──────── Available data

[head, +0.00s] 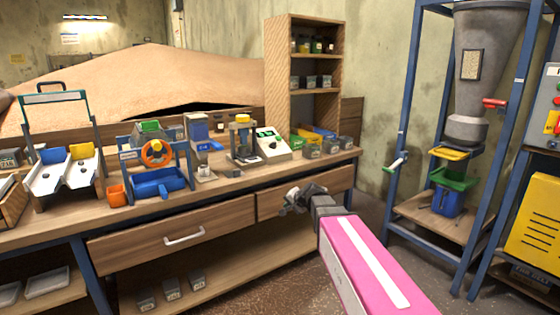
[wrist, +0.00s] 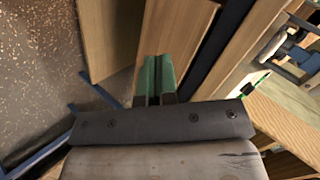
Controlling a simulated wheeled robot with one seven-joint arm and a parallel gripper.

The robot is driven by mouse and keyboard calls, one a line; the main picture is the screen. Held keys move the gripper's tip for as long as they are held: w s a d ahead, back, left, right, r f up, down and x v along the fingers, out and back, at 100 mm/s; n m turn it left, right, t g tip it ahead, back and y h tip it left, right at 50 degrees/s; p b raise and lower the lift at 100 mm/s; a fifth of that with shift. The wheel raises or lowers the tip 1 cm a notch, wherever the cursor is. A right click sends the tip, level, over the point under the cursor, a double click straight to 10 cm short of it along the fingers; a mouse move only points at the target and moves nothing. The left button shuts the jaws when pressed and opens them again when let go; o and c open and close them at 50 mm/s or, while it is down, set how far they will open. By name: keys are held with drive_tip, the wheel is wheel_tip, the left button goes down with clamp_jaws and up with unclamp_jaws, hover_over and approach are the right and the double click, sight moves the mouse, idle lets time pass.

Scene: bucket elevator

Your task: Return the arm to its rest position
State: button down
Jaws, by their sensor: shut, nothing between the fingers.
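My arm with its pink cover (head: 365,262) reaches in from the lower right in the head view. My gripper (head: 286,208) is at its far end, in front of the workbench drawers, below the bench top. In the wrist view my gripper (wrist: 158,75) shows two green fingers side by side, shut with nothing between them. The wrist view also shows wooden panels and a dark bench leg (wrist: 228,45) around the fingers. The distance to the drawer fronts is hard to tell.
The workbench (head: 235,185) carries several devices, including a blue tray unit (head: 158,183) and a press (head: 243,140). Its left drawer (head: 170,242) looks shut. A blue-framed hopper stand (head: 405,110) stands right. Open floor (head: 290,285) lies between bench and stand.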

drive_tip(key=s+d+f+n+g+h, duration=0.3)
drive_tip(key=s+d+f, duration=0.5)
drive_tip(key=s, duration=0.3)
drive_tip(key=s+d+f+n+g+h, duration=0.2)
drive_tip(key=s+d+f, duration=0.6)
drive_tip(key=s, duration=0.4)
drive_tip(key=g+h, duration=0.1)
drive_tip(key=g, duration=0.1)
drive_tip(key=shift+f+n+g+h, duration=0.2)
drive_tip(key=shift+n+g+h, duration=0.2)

────────────────

| Problem statement |
Extract every line from the one with "Jaws, by their" down to the final line above, both included, exactly as written.

| Answer to the task |
Jaws, by their sensor: shut, nothing between the fingers.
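My arm with its pink cover (head: 365,262) reaches in from the lower right in the head view. My gripper (head: 286,208) is at its far end, in front of the workbench drawers, below the bench top. In the wrist view my gripper (wrist: 158,75) shows two green fingers side by side, shut with nothing between them. The wrist view also shows wooden panels and a dark bench leg (wrist: 228,45) around the fingers. The distance to the drawer fronts is hard to tell.
The workbench (head: 235,185) carries several devices, including a blue tray unit (head: 158,183) and a press (head: 243,140). Its left drawer (head: 170,242) looks shut. A blue-framed hopper stand (head: 405,110) stands right. Open floor (head: 290,285) lies between bench and stand.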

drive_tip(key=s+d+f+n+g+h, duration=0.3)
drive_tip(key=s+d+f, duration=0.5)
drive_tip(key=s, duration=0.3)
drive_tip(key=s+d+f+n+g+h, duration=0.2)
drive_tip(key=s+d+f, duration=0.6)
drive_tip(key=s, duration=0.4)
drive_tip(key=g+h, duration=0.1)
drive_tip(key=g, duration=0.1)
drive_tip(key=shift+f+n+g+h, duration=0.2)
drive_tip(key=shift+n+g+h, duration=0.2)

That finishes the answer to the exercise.